Stated problem >> Search the data below for "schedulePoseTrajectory"; list each line that holds it.

Data supplied >>
:::::

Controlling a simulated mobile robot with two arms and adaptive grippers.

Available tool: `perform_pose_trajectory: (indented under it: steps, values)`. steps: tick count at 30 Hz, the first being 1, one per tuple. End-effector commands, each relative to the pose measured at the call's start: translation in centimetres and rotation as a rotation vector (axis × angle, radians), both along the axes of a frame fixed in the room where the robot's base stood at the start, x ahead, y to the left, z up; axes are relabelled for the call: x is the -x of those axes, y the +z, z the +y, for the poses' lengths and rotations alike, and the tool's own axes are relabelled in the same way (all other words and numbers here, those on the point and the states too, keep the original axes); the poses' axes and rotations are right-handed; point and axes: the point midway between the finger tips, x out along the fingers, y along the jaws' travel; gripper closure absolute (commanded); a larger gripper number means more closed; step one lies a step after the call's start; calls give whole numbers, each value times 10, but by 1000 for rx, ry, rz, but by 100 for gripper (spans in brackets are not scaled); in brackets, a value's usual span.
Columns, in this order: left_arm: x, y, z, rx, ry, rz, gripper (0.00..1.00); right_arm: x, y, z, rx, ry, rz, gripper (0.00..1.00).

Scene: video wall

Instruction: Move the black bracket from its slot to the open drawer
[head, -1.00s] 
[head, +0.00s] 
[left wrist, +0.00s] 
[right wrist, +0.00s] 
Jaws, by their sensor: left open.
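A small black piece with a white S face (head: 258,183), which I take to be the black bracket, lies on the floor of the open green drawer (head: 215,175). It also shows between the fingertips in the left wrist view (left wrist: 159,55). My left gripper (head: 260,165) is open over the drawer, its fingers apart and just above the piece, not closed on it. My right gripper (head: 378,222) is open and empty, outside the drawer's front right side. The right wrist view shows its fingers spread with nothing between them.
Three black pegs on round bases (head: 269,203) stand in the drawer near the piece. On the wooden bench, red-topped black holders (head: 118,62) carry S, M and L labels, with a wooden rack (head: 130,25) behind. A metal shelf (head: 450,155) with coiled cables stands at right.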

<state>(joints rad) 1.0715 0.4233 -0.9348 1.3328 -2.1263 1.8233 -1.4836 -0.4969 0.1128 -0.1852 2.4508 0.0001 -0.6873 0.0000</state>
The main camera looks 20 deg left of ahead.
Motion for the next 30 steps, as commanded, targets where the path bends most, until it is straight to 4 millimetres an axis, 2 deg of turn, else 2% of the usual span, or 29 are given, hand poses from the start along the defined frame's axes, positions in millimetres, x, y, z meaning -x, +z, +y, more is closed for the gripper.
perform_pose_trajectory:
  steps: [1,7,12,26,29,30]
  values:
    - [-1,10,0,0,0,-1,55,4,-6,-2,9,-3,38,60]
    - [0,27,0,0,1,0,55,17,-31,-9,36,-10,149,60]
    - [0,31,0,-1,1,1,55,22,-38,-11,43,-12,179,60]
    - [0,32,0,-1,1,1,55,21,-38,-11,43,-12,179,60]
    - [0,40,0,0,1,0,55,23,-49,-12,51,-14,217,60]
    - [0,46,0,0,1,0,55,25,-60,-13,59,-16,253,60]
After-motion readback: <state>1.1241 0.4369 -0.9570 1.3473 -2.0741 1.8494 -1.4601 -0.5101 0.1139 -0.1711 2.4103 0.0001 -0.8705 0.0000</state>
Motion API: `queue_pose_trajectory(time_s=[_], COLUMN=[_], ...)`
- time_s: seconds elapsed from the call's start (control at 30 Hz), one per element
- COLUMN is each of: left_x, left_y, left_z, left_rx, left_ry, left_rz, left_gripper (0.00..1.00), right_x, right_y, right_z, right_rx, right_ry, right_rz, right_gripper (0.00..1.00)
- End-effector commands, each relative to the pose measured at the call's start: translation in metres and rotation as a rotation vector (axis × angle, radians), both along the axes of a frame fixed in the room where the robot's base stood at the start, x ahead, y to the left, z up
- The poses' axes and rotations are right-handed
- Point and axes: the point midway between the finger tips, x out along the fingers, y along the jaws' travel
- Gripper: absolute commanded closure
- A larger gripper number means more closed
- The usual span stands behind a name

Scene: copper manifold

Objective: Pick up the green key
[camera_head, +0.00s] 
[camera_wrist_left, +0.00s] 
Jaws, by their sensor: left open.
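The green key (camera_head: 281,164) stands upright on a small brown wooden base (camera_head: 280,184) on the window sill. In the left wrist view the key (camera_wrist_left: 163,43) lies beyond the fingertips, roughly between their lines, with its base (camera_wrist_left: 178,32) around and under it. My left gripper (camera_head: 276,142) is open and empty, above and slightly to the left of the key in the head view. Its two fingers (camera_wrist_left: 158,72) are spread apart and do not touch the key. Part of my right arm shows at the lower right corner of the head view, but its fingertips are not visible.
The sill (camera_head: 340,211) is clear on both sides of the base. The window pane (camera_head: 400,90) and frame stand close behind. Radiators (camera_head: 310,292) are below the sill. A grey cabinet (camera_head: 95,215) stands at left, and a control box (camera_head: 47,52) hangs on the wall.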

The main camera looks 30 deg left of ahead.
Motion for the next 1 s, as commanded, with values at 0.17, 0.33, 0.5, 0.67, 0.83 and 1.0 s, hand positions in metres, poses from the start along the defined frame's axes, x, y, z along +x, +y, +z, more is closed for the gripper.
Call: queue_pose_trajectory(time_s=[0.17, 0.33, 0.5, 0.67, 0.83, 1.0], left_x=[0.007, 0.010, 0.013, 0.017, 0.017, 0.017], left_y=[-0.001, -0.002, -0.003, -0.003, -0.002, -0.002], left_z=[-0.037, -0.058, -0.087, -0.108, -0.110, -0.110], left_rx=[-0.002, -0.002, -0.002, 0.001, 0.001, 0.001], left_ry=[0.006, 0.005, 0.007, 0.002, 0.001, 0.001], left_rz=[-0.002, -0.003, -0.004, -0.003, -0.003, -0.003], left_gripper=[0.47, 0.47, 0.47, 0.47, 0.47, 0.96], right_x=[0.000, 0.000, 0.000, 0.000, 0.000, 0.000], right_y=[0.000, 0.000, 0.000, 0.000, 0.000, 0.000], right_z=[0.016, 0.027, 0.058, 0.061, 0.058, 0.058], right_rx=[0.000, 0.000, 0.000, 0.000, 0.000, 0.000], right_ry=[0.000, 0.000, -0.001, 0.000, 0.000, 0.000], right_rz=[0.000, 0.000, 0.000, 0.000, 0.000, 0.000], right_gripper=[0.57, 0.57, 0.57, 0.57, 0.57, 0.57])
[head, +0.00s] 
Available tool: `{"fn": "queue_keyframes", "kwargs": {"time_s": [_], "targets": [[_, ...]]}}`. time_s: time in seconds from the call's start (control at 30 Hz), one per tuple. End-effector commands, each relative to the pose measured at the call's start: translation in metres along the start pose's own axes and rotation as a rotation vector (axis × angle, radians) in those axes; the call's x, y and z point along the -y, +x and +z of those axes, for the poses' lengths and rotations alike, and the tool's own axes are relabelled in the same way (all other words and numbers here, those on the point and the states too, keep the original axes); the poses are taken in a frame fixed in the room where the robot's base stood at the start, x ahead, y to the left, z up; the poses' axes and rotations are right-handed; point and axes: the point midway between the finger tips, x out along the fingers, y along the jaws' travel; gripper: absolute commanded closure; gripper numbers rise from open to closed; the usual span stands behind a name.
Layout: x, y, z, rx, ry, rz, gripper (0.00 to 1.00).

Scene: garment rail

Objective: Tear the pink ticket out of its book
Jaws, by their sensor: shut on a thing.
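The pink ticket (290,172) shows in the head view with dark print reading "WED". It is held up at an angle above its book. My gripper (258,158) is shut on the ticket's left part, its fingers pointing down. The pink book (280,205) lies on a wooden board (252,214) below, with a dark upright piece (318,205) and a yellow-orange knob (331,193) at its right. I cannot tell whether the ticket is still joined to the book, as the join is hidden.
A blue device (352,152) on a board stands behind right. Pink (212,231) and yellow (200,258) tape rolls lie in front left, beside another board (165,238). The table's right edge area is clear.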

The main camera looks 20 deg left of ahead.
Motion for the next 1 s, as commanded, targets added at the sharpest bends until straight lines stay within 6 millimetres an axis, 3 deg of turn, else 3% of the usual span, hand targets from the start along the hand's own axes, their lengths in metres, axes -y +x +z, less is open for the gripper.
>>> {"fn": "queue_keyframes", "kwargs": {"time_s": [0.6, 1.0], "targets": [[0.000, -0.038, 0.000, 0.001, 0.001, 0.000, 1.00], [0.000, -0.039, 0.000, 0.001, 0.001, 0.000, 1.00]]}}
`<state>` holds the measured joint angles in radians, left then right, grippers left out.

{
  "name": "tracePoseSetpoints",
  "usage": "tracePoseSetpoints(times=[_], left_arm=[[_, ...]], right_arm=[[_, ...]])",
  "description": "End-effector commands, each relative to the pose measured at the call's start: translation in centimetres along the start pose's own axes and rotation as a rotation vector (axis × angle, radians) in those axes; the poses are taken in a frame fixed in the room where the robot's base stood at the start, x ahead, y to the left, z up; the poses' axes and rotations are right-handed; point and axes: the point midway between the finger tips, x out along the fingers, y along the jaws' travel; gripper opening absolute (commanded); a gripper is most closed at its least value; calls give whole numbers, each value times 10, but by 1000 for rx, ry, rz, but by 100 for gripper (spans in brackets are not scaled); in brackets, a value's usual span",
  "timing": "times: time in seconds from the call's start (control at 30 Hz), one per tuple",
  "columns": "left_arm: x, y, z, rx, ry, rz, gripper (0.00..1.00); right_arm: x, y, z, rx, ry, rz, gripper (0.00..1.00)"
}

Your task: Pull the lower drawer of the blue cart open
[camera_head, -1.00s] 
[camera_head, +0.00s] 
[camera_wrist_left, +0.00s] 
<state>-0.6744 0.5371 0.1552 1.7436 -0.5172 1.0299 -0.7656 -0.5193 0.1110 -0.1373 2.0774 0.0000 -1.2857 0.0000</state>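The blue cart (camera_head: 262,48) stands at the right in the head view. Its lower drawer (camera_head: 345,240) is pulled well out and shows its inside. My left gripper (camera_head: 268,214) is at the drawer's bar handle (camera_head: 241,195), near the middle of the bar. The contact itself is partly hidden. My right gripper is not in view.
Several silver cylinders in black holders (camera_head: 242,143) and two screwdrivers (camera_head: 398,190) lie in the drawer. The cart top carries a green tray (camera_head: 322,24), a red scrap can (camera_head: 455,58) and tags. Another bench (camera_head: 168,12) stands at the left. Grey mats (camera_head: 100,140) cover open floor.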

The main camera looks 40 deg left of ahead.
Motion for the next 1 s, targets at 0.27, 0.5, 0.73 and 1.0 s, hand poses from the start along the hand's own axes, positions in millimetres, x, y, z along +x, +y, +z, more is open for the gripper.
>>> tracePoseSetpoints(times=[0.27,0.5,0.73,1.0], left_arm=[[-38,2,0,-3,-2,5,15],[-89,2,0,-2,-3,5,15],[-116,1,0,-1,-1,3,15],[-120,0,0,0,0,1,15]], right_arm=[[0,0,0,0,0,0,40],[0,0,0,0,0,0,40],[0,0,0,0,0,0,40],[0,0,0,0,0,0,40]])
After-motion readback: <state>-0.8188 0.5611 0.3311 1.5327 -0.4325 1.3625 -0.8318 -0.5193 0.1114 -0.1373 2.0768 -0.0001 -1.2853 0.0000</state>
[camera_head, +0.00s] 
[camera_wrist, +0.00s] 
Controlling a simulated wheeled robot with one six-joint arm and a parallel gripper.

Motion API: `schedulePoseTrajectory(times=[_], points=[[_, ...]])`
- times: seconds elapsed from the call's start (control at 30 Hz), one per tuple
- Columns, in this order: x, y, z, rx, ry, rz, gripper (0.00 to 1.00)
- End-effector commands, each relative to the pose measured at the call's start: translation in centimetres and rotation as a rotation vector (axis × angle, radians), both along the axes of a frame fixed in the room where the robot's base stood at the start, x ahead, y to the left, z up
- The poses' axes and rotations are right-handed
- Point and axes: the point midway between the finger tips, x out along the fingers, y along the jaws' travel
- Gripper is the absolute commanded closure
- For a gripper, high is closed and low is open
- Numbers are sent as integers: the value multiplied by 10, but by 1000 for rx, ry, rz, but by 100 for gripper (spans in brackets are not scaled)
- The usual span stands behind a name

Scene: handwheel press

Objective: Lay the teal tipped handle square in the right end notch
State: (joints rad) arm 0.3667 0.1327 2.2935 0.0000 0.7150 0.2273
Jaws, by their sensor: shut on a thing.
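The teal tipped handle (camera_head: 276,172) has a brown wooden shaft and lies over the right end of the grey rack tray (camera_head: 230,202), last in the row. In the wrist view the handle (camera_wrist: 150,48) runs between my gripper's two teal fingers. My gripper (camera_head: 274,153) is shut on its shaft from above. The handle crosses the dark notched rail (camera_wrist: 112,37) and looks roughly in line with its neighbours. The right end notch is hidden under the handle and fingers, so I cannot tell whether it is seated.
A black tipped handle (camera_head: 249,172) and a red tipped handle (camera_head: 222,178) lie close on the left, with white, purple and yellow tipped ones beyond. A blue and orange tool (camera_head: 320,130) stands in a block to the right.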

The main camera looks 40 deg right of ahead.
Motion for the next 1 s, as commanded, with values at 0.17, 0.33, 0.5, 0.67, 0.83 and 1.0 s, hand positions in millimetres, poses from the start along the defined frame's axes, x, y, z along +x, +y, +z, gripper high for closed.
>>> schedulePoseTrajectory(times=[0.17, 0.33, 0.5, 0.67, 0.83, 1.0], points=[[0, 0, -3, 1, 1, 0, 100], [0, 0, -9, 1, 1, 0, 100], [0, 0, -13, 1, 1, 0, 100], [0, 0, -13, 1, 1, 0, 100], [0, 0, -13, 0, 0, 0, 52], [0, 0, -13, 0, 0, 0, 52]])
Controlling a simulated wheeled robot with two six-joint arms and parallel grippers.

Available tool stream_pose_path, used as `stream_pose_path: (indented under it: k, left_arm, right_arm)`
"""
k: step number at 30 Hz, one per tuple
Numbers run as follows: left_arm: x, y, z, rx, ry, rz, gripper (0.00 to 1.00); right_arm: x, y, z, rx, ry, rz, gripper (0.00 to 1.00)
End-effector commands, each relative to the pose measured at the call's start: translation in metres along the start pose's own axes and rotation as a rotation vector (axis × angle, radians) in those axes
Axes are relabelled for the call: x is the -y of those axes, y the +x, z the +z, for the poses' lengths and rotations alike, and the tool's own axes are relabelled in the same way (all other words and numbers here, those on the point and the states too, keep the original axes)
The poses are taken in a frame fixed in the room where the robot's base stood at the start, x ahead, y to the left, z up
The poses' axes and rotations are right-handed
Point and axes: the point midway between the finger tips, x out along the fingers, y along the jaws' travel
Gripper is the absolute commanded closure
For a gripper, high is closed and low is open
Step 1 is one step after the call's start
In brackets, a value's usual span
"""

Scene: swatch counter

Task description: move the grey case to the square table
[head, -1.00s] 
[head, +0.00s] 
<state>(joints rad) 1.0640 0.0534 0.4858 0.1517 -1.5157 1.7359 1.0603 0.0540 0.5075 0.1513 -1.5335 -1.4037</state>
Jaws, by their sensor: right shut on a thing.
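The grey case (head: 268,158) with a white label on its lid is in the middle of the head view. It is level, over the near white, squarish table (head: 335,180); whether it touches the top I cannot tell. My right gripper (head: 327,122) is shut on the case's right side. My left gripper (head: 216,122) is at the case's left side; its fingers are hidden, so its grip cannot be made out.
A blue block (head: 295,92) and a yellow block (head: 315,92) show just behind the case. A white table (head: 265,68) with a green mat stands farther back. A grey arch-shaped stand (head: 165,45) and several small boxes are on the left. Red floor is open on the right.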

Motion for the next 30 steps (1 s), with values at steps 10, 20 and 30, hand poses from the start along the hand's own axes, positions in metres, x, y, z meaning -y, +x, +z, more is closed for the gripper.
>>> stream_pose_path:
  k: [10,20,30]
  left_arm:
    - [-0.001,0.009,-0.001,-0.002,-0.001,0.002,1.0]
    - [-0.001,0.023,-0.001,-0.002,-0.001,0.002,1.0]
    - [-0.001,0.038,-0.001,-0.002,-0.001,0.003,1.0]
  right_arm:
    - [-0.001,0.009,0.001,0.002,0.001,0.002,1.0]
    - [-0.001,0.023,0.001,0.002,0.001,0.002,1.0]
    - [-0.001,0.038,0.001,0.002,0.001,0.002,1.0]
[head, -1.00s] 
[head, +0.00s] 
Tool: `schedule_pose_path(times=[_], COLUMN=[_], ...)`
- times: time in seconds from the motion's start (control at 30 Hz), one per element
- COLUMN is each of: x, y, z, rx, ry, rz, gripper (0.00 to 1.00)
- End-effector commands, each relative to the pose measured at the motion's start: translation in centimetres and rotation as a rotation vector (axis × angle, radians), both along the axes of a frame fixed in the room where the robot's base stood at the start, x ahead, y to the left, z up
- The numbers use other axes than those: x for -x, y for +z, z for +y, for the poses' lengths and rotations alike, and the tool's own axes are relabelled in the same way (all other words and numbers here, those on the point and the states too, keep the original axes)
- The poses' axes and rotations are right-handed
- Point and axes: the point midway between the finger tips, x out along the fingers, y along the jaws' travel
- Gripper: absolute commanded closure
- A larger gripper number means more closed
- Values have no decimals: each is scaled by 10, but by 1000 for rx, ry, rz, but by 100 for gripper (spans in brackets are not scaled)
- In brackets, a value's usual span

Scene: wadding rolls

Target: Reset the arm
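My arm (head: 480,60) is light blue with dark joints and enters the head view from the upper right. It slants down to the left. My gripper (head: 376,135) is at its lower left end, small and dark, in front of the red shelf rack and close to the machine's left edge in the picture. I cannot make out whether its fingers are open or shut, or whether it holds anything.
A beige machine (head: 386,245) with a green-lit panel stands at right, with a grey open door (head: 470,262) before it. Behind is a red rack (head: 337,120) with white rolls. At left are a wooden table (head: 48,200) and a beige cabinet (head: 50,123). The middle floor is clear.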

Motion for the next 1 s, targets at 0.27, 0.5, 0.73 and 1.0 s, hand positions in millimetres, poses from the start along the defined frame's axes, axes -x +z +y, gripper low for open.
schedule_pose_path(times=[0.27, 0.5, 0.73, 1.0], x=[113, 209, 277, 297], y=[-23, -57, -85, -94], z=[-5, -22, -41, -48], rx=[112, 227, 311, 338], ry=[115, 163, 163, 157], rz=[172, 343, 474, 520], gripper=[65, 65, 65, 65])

:::::

Response >>
Motion API: `schedulePoseTrajectory(times=[_], points=[[_, ...]])`
>>> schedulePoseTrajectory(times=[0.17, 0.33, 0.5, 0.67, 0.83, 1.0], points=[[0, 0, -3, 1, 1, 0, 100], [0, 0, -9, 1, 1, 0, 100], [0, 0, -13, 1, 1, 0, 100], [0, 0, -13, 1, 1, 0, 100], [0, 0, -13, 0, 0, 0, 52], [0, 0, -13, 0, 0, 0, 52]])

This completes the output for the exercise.